Game Studies Roundup #12: Agency in Räumen, beiläufiger Kolonialismus, Erinnerungskultur und die Macht der Musik
Im jeden zweiten Dienstag erscheinenden Game Studies Roundup sammeln wir aktuelle und dauerrelevante Beiträge jeder Machart innerhalb der Game Studies oder aus für Game Studies jeglicher Hinsicht interessanten Inhalten. Egal ob lesens-, hörens- oder sehenswert: Diese Liste schafft Aufmerksamkeit für Projekte, bietet Quellen für eigene Projekte sowie eine dauerhaft nachschlagbare Kuration.

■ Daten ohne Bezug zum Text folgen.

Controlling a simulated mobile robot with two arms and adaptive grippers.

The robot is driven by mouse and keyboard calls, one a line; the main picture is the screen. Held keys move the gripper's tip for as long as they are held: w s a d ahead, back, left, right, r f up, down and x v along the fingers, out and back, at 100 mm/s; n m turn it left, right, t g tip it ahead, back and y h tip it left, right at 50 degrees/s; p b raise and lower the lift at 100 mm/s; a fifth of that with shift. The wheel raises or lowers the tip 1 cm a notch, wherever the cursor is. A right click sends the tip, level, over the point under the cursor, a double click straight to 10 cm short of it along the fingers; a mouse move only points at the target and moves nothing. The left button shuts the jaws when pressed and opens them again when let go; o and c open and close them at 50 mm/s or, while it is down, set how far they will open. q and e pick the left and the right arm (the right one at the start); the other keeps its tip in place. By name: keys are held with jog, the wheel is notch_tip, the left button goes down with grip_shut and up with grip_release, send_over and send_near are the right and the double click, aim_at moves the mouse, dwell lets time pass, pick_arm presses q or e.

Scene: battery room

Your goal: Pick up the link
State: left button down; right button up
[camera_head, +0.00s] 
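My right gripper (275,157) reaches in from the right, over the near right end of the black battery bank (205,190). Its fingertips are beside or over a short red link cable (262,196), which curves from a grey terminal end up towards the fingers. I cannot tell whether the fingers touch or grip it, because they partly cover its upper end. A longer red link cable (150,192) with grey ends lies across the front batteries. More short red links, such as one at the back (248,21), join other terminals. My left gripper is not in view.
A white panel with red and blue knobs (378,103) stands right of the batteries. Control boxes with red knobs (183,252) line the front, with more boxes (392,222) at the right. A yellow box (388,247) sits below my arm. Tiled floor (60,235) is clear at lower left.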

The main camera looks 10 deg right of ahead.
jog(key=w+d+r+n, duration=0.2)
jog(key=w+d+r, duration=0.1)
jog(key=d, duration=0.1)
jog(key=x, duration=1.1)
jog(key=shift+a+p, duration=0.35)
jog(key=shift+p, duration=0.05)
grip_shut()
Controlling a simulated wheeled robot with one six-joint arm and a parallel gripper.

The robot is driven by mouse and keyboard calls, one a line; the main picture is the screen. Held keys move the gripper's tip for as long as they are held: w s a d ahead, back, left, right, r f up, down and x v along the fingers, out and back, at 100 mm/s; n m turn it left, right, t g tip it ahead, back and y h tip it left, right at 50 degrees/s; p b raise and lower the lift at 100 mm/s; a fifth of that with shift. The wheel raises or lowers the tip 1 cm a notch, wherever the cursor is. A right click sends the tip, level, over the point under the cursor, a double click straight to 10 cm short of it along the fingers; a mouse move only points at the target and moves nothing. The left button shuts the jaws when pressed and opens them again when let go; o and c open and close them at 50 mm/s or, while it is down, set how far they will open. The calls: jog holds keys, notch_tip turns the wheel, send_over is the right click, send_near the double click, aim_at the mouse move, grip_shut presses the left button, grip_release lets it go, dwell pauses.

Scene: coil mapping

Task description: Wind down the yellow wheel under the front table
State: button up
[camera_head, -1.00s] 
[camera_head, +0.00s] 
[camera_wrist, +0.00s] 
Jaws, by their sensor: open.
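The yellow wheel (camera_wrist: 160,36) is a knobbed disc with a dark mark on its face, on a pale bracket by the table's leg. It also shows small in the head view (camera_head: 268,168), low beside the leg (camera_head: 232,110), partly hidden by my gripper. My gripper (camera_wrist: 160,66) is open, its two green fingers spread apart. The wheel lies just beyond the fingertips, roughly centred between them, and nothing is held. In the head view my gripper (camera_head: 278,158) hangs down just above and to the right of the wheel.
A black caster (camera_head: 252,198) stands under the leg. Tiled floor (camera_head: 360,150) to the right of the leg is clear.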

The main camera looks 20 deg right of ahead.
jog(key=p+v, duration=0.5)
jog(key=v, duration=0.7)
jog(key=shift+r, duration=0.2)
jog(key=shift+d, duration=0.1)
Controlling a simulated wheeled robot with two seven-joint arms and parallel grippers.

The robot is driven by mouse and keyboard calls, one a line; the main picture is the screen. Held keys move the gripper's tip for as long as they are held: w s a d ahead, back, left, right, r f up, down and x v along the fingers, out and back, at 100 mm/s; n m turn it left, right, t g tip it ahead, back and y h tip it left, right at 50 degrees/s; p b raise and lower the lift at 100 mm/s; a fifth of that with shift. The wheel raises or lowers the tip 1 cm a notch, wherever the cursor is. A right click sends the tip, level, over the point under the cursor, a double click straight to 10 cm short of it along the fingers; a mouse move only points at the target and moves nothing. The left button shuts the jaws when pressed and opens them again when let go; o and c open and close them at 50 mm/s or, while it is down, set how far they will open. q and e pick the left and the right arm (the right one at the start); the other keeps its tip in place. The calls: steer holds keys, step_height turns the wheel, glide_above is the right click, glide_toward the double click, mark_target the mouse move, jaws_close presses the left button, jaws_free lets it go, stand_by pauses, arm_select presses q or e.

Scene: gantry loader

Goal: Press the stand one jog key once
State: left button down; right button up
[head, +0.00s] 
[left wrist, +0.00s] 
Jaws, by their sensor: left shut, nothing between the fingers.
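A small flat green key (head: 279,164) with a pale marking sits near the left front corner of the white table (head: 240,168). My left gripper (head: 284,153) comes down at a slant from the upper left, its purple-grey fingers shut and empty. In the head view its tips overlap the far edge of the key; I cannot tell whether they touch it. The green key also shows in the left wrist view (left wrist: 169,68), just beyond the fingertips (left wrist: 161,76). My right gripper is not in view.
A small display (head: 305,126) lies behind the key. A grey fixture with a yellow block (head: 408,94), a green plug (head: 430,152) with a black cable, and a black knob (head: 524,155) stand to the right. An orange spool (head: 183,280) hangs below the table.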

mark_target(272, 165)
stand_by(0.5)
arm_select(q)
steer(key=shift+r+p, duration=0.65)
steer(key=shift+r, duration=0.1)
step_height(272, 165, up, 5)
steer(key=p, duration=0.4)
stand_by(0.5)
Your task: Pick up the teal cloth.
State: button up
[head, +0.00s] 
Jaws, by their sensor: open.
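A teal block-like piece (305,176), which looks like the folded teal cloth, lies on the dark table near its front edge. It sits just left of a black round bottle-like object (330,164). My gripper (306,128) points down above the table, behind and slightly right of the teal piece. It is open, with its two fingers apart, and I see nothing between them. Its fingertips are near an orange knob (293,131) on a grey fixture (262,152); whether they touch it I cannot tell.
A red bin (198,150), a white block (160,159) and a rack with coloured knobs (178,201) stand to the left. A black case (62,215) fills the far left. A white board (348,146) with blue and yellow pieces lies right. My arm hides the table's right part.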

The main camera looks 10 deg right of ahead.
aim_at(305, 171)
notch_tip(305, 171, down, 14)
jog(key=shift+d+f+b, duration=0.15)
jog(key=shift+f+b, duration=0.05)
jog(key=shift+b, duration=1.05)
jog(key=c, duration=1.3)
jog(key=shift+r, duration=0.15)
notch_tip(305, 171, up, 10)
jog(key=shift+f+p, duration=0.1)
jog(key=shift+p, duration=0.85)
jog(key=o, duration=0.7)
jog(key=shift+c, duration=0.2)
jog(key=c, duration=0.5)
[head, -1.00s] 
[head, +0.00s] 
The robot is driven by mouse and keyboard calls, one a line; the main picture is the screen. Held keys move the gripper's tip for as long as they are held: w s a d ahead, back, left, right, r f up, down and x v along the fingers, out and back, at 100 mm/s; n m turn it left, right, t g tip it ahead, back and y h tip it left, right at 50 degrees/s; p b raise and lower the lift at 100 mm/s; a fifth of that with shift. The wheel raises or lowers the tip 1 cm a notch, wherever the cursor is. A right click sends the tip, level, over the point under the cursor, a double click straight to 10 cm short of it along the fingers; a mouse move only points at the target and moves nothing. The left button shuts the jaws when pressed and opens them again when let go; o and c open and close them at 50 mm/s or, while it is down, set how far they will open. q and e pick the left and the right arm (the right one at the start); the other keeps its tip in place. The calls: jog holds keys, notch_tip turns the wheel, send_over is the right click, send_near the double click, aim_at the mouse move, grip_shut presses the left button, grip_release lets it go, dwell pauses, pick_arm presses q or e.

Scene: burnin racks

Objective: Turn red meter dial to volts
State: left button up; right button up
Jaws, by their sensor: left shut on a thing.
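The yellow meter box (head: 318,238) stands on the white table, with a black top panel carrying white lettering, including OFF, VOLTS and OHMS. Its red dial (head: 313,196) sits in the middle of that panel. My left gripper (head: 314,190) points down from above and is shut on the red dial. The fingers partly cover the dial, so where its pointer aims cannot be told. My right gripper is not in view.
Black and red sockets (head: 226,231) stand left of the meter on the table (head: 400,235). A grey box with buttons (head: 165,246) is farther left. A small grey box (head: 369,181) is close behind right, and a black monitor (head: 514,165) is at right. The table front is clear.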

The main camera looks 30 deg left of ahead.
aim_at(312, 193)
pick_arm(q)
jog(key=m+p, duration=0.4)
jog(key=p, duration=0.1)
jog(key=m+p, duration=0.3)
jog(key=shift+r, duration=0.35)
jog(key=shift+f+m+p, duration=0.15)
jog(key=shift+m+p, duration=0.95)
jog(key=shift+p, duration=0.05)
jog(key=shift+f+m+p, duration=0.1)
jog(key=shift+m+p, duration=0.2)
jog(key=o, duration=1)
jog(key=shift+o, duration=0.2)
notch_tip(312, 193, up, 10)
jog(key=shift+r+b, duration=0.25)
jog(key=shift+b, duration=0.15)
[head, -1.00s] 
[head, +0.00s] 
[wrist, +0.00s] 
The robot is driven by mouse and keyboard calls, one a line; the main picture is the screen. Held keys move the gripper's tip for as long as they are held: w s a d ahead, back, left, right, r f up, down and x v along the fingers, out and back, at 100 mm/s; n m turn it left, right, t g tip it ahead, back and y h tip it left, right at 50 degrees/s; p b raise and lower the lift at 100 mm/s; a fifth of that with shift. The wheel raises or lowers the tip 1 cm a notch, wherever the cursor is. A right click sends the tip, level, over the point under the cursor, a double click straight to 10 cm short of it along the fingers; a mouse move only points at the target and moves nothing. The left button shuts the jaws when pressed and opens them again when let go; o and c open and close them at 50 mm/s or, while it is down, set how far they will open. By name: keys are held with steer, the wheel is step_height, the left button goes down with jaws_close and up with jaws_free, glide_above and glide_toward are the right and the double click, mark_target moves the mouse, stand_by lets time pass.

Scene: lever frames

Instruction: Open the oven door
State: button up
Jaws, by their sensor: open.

Alle Game Studies Roundups sind hier einsehbar. Interessante Themengebiete können über die jeder Quelle zugeordneten Science Tags komfortabel gesucht werden.
Historische Erinnerungslücken. Geschichtserfahrungen und Erinnerungskultur bei digitalen Spielen
Nico Nolden, spielbar.de, 28.09.2016
Da sich digitale Spiele gesellschaftlich weit verbreitet haben und zu einem großen Teil Geschichte inszenieren, beeinflusst ihre Wahrnehmung gesellschaftliche Vorstellungen von Geschichte. Sie formen diese zudem in einer neuartigen Weise, die ihren medialen Eigenschaften entspricht, und verändern so die Geschichtskultur. Weil sie noch kein Teil öffentlicher Gedenkformen sind, prägen sie Erinnerungskulturen vor allem unter Spielern. Wissenschaftlich belegte Interpretationen bieten Spiele nicht an, meist deuten Spielende individuell ihre Spielerlebnisse zu Geschichtserfahrungen. Umso wichtiger ist es zu verstehen, um wie viel komplexer die historischen Inszenierungen in digitalen Spielen sind, als sie bisher behandelt werden.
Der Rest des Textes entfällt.